Now, after aurally consuming some of their earlier releases, as we junkies are oft known to do, this album seems polished, like boots at the airport. Yes, the hiss and fuzz and lo-fi, which we’ve all grown to love, has been toned down, but in the most loveliest of ways, and not all that much. If you need proof, come to my basement and listen to “We Ah Wi” as we shimmy and shake,

So, to avoid any implications of impropriety and to be thorough in my job, it’s only fair that I address the B-side as well. As if the variation on the first side weren’t ample, “Moscow 1980” sounds like M83 and Luomo’s love child dancing in a field of daisies and synthesizers, in a pure electro-pop heaven, sliding you off into a personal Indian Summer day dream. Further progressing on a similar trajectory, though seemingly divergent, the late 60’s funk style “The Merkin Jerk” continues on the quest for the ultimate dreaminess. Here, however, the day dream is more of a Haight-Ashbury thing, and, unfortunately, seems incomplete, leaving the listener wondering if the remainder was stashed in a retro-future time capsule or if someone accidentally smoked it.

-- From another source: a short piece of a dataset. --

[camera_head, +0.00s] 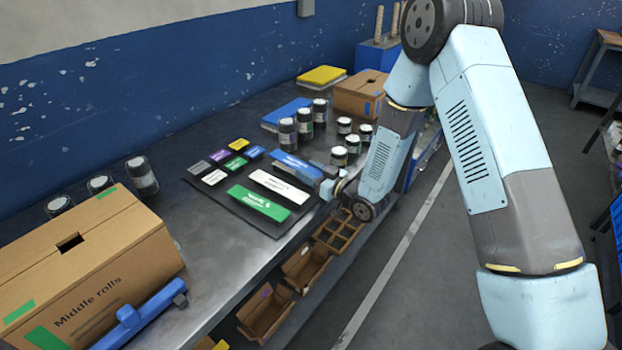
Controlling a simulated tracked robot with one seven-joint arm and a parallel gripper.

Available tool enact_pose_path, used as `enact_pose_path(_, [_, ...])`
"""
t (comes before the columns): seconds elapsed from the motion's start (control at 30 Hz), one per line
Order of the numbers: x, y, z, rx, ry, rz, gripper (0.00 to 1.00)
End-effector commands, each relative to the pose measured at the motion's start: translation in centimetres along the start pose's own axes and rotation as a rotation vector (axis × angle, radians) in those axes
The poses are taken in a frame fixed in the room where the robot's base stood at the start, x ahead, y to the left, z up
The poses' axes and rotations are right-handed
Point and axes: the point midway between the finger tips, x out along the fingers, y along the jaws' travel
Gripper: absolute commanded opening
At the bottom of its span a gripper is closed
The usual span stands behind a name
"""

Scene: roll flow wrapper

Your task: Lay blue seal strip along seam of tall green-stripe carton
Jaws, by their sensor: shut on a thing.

To round out the series of, what I believe to be, a fairly thorough first LP proper, are the monotonous “C Town,” the ersatz chamber music and xylophonic “Off My Mind,” the back-track for a Mos Def-like interlude, “Susie Cues” (sure to become an effective transition for the DJs and producers out there), and several more, which deserve their own treatment. “Shadow Heart” and “DEP,” in particular, invoke a longing and homesickness for the corridor, because of their likeness to Motown and P-Funk throwbacks that seem to age gracefully, gaining rather than loosing flavor. In fact, I’d wished that my friends were with me here as I pen this piece. Yet, my worries are short-lived, for if you are concerned with my opinion, than we too are friends, and sharing with you is tantamount to being with friends near and far. It is for this reason, the warmth inducing familiarity of an old friend that this album conjures, that you should give this record a listen. After you have well spent those 80 plus minutes, you too will be a convert to Javelin’s diversity and wit.